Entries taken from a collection
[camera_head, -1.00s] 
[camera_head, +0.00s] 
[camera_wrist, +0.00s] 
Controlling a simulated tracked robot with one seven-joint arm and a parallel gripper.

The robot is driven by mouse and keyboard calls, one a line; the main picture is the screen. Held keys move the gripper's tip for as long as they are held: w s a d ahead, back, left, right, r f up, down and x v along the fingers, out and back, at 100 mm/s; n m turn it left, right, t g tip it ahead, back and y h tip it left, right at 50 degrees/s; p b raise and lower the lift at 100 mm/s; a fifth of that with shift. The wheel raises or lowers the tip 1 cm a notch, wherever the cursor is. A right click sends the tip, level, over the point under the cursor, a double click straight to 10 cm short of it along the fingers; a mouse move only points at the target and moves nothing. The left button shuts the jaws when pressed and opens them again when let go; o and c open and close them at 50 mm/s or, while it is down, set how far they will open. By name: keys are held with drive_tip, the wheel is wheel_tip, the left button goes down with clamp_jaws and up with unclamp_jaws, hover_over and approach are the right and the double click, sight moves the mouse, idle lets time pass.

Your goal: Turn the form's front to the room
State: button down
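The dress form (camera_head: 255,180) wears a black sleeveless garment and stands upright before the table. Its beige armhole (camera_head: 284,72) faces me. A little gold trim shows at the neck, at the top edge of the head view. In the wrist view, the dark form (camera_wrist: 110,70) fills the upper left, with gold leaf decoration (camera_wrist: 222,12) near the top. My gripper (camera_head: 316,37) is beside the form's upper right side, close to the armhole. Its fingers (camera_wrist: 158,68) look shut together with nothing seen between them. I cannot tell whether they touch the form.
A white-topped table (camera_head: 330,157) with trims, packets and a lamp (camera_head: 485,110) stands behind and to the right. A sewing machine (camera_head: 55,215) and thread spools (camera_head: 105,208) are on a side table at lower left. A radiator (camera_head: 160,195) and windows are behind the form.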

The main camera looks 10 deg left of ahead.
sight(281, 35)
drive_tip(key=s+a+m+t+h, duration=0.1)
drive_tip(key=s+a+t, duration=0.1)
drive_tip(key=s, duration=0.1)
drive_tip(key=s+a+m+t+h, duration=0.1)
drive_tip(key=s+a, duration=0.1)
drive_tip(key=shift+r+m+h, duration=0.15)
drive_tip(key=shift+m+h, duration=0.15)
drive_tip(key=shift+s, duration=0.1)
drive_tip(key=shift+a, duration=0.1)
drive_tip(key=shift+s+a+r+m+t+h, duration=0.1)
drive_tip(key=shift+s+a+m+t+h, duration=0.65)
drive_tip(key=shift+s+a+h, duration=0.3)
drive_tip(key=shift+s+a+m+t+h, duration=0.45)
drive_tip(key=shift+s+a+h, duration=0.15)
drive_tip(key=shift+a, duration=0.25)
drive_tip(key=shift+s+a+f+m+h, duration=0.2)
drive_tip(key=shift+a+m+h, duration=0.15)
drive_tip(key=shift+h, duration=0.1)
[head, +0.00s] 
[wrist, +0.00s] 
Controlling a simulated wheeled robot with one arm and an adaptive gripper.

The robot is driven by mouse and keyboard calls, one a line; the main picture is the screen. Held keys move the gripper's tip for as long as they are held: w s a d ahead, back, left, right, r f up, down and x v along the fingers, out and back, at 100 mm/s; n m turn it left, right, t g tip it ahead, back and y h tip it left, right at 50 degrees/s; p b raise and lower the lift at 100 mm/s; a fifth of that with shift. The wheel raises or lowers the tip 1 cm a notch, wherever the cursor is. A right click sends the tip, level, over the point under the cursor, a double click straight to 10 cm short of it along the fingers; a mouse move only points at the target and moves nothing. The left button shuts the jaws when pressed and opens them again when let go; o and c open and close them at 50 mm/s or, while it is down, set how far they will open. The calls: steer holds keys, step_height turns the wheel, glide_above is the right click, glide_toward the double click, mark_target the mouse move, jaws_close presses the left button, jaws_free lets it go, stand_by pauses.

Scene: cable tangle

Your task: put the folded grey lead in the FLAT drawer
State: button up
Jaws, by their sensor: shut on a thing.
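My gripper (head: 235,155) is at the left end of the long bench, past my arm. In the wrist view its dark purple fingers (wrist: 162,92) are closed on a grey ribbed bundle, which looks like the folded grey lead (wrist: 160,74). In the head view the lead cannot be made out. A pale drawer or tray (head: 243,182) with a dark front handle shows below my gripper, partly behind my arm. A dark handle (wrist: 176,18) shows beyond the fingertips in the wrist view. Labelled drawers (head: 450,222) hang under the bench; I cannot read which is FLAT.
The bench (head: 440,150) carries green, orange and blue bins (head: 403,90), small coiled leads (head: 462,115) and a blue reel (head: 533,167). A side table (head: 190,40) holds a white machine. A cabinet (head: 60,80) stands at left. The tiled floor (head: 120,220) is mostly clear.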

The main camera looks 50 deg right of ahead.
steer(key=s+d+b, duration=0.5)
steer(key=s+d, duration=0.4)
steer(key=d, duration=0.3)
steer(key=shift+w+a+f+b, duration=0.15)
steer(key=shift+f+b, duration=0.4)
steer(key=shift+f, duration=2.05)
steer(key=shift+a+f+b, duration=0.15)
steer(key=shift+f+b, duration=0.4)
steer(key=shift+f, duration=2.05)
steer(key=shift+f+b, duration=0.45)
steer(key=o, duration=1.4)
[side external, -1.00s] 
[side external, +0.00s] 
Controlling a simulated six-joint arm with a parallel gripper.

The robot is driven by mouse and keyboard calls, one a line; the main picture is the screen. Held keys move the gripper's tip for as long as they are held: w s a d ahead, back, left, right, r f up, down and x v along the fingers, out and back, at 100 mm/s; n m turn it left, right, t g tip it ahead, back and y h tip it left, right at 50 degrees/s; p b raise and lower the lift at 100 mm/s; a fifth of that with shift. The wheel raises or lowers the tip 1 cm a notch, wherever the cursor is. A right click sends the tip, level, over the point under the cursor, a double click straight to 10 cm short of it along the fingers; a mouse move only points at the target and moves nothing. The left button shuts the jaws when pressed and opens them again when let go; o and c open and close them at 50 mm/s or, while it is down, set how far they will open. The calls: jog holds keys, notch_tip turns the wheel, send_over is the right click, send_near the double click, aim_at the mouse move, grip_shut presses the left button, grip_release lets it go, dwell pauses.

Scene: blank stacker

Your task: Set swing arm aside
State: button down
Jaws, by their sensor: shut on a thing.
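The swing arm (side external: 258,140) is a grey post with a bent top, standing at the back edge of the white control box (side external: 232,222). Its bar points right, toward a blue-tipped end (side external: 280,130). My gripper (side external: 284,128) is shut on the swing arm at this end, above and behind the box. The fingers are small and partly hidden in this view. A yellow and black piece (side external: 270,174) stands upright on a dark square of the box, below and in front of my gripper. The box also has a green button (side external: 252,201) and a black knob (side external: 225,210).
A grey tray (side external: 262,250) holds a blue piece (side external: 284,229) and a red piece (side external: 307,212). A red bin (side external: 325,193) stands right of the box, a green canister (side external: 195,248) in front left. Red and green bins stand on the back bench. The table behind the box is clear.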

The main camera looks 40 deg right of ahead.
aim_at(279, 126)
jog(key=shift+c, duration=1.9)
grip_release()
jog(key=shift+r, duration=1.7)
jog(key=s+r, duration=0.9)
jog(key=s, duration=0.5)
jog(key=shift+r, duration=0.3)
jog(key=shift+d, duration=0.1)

## Exercise details:
From the listing above, copy every line that includes the word "simulated".

## Solution to this problem:
Controlling a simulated tracked robot with one seven-joint arm and a parallel gripper.
Controlling a simulated wheeled robot with one arm and an adaptive gripper.
Controlling a simulated six-joint arm with a parallel gripper.

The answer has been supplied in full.